Дега никогда не согласился бы на роль «сателлита». Но ему, переживавшему период мучительных поисков, смотреть на бурное творческое фонтанирование Мане было, вероятно, удивительно и, что греха таить, завидно. В то время как Мане увлеченно импровизировал, буквально брызжа уверенностью в своих силах и с каждым шагом приближаясь к своей скандальной славе, Дега старательно копировал распятия Андреа Мантеньи, отдавая лучшие молодые годы бесконечным переделкам умозрительных, схематичных композиций и неоправданно трудоемким попыткам отразить последние открытия ассириологов в полотнах вроде «Семирамиды, строящей Вавилон» – полотнах, несмотря на все его титанические усилия, мертворожденных.

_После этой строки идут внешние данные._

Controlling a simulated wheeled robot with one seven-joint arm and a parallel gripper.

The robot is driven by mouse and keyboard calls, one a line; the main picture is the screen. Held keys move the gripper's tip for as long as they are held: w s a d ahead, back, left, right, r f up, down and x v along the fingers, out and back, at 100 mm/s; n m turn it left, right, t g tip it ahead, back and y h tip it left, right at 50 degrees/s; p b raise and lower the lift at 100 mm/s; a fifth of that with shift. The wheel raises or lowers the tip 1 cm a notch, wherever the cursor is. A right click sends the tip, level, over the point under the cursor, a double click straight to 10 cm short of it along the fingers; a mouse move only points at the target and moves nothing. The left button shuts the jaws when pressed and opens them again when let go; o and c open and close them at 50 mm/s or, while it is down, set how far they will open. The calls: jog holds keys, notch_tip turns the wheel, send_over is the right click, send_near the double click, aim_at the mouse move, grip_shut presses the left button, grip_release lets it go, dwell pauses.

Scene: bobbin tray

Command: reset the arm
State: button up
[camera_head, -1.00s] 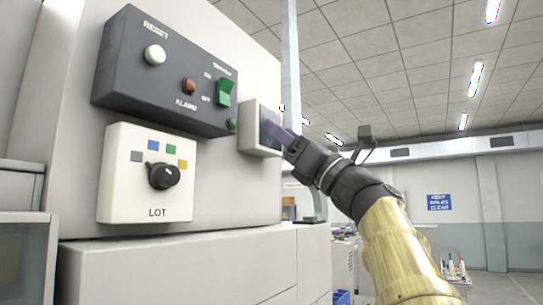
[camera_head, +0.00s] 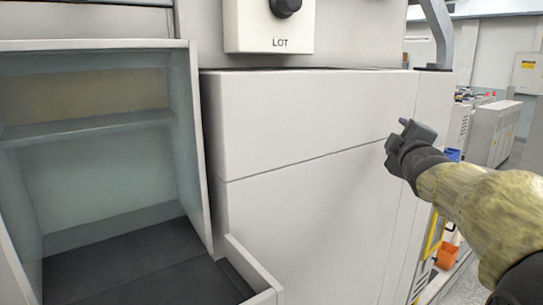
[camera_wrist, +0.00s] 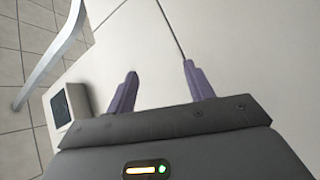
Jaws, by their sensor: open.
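My gripper (camera_head: 404,124) is at the right in the head view, in front of the white machine cabinet (camera_head: 300,130). In the wrist view, its two purple fingers (camera_wrist: 158,90) stand apart with nothing between them. The pale cabinet surface fills the background beyond the fingertips. I cannot tell how far the fingers are from it.
An open shelf unit (camera_head: 190,150) with a dark bottom tray stands at the left. The LOT knob panel (camera_head: 240,35) shows at the top. A small screen box (camera_wrist: 68,108) shows at the left in the wrist view. An orange bin (camera_head: 447,256) stands at the lower right.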

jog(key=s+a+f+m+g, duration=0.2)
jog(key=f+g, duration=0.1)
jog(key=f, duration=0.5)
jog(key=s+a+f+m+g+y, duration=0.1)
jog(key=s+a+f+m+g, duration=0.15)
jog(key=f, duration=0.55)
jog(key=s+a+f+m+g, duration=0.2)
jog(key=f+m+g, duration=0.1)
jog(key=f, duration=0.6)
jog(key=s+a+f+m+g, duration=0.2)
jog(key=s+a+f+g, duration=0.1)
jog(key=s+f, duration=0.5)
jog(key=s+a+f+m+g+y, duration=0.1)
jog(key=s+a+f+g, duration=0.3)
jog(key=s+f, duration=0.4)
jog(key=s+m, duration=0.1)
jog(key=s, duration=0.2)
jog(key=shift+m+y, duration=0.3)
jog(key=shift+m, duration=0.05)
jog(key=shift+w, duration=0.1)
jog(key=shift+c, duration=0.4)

Пока Мане вкушал плоды первых успехов своего беспечно-игривого отношения к прошлому – даже к таким кумирам, как Веласкес и Делакруа, – Дега всерьез мерился силами с великими живописцами былых эпох. «Наш Рафаэль, – иронизировал его отец, – все работает, работает, только результатов пока не видно, а годы между тем идут». В другом письме, пару лет спустя, он написал: «Что Вам сказать об Эдгаре? Мы с нетерпением ждем открытия выставки. У меня есть все резоны полагать, что он не уложится в срок».